Create PDF files with a searchable text layer
Surely everyone has already received a PDF file whose text cannot be selected and copied, for example. This is usually because the scanned text has been embedded as an image in the PDF file. The multifunction printer I use at work, for example, does this. However, the problem can be solved relatively easily and reliably.
The tool OCRmyPDF inserts an additional text layer above the image in the PDF file, whose content can be selected, copied and searched. Tesseract](https://github.com/tesseract-ocr/tesseract) is used for text recognition.
In the best case, one simply executes ocrmypdf input.pdf output.pdf. Input.pdf is the original file and output.pdf is the file that will be saved with the additional text layer. Further functions and possible optimisation options can be found in the documentation. Depending on the language of the content of the original file, you may have to install a language package such as tesseract-data-eng (English language package) beforehand. If this is missing, ORCmyPDF also displays a corresponding message and terminates.

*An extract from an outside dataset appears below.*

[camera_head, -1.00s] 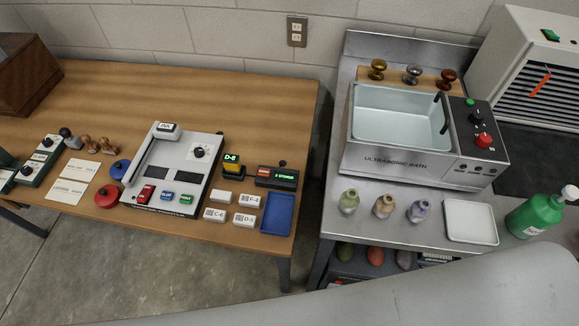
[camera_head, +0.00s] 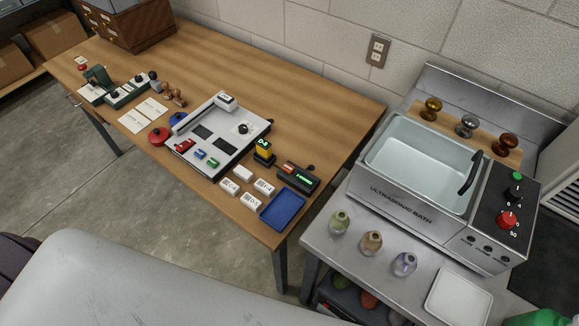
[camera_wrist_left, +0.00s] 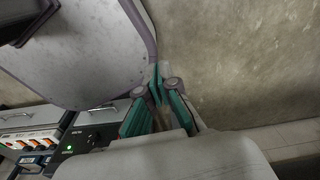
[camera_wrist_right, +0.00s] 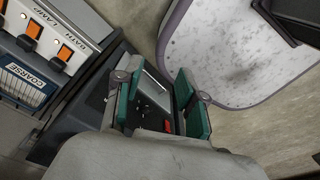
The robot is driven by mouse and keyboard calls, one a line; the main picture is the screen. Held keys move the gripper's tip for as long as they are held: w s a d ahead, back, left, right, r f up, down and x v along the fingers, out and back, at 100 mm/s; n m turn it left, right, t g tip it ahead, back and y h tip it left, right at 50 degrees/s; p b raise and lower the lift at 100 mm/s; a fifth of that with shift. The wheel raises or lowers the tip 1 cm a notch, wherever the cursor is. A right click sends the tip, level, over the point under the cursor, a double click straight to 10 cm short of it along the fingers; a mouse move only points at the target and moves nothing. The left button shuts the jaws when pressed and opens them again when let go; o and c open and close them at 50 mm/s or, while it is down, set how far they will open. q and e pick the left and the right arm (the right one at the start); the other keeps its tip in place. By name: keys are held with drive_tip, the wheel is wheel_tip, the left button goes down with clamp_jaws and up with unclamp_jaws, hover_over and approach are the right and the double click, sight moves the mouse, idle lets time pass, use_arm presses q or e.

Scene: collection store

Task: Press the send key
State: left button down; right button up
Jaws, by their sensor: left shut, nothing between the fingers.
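No key marked send can be read in the head view. A small black box (camera_head: 298,177) with a lit green display and a red part stands at the right end of the wooden table; its lettering is too small to read. Left of it stands a black and yellow unit (camera_head: 264,152) with a green display. A grey-white panel device (camera_head: 222,140) carries a knob and small coloured pieces. My left gripper (camera_wrist_left: 157,82) is shut and empty in the left wrist view. My right gripper (camera_wrist_right: 160,92) is open and empty in the right wrist view. Neither gripper shows in the head view.
A blue tray (camera_head: 283,209) and several white labelled blocks lie at the table's front right. The steel bench holds an ultrasonic bath (camera_head: 420,160), three small bottles and a white tray (camera_head: 459,298). A gap separates table and bench. The table's back half is largely clear.

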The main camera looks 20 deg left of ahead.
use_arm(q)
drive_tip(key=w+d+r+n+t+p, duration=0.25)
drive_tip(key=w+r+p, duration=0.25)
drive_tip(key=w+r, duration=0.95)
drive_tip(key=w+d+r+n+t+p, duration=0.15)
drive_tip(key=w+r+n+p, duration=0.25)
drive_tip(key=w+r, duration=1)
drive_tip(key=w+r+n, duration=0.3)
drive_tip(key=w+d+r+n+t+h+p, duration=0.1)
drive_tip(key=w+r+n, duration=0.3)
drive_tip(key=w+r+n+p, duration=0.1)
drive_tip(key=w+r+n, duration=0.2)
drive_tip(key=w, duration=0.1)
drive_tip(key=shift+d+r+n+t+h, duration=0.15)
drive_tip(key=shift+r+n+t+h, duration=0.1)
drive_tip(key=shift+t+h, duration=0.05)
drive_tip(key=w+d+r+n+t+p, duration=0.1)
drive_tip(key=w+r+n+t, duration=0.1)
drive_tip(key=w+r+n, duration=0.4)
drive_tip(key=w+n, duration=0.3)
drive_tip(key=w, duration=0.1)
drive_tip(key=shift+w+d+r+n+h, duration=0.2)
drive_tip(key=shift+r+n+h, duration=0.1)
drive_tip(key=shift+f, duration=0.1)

I tested OCRmyPDF with a few simple PDF files with easily readable text. With these, the additional text layer was placed very well over the image file so that the text of both layers overlapped very precisely, so that selecting and copying the text was no problem. Searching the file also worked. Of course, the new file needs more storage space but I think it is within limits. For example, the original PDF file with a DIN A4 page containing the first lines of “The Raven” by Edgar Allan Poe is 49.4 KB in size. The PDF file with the text layer added has a size of 49.8 KB.